▸ **Stated task**: Search the records for the word "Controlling" and pick out every line that has it.

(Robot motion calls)
• • • •

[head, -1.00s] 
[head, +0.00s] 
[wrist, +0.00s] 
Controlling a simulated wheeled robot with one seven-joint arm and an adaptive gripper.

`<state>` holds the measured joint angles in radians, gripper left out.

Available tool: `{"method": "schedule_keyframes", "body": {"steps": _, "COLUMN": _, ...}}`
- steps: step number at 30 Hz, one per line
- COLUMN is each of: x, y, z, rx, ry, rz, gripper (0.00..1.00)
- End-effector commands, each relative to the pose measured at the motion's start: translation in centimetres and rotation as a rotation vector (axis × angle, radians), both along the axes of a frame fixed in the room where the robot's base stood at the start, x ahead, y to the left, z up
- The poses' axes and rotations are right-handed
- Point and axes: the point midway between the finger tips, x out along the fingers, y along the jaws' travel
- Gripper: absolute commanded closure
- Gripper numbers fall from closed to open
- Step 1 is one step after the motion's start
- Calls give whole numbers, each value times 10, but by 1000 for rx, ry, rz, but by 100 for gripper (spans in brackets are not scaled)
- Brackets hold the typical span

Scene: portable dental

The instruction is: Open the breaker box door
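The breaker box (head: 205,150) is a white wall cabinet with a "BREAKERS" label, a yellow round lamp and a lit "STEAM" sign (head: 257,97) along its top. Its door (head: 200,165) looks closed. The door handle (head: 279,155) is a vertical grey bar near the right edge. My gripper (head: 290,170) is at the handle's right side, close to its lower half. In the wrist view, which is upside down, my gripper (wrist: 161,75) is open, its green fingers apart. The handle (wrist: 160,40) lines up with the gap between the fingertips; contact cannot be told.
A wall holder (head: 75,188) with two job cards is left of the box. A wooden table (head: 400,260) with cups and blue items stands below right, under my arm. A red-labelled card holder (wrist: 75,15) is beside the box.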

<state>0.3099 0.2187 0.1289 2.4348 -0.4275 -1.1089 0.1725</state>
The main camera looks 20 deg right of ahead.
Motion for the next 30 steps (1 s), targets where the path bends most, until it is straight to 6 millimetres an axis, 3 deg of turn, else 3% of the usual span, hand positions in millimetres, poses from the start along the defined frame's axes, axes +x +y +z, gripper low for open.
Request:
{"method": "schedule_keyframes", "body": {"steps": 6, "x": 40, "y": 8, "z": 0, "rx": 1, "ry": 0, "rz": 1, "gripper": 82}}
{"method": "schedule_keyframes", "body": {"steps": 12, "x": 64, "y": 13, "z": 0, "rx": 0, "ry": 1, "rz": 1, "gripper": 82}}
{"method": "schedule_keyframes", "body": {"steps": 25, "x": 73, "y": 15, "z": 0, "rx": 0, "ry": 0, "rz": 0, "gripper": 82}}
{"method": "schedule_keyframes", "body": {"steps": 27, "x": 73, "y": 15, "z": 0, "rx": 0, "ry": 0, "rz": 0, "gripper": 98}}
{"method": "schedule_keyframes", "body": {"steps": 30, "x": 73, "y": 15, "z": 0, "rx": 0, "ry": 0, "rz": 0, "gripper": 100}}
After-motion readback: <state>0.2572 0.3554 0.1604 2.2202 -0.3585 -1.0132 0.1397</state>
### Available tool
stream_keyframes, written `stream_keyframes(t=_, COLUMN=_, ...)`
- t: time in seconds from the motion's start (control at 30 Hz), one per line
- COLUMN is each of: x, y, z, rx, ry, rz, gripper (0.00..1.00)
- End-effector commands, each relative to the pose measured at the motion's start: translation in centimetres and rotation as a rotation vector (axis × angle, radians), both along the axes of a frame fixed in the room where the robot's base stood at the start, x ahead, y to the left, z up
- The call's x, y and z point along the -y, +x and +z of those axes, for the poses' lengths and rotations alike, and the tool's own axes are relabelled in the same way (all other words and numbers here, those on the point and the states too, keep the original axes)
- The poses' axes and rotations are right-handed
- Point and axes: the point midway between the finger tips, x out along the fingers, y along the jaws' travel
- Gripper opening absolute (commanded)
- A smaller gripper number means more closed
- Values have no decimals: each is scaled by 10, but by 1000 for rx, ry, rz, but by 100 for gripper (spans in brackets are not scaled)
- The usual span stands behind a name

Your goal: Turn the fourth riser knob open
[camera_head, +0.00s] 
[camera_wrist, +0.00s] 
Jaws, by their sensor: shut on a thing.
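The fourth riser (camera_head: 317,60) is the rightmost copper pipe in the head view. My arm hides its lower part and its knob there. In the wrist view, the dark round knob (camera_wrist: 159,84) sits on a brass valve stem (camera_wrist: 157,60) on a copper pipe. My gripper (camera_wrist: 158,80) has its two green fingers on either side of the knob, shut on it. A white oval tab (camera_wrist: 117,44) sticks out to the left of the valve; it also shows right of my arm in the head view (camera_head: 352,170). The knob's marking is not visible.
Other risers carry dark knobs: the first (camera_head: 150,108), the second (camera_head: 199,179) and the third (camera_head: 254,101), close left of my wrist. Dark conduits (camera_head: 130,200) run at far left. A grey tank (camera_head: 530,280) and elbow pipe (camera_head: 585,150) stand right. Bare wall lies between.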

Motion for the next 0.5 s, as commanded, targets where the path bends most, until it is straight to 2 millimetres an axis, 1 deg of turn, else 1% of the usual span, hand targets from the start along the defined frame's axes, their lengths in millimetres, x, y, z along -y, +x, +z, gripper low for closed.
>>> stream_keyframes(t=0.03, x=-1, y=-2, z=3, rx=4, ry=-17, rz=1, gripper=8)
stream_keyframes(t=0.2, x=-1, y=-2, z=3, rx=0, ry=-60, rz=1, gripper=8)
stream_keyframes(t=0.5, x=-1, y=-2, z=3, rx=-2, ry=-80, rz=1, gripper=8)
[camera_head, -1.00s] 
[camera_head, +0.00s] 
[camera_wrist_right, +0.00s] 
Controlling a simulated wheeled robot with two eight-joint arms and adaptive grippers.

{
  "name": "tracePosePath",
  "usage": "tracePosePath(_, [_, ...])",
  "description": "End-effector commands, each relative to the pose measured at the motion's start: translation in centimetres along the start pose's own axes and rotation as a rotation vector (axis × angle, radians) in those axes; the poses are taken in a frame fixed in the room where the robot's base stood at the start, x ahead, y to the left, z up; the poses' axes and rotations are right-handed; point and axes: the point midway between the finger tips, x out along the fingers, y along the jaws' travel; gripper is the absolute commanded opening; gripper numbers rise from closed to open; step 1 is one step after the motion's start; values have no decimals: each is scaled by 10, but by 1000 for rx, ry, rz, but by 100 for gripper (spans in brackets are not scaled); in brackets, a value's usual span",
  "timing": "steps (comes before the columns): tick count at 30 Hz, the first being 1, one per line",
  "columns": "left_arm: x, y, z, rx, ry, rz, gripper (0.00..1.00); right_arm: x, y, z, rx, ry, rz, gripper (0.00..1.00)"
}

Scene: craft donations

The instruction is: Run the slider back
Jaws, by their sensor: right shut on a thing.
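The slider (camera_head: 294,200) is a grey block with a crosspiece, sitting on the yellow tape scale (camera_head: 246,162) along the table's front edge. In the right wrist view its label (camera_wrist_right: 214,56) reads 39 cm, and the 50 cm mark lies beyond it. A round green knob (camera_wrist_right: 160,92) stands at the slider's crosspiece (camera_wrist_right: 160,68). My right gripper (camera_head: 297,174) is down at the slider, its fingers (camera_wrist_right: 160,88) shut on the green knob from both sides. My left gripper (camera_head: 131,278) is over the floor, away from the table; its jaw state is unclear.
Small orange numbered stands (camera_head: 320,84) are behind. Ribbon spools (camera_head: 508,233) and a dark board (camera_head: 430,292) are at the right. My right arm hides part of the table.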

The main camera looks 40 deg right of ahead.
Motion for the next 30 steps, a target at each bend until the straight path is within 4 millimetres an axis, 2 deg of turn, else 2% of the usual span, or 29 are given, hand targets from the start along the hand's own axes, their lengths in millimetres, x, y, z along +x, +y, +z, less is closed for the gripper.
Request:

• • • •

▸ **Final result**:
Controlling a simulated wheeled robot with one seven-joint arm and an adaptive gripper.
Controlling a simulated wheeled robot with two eight-joint arms and adaptive grippers.

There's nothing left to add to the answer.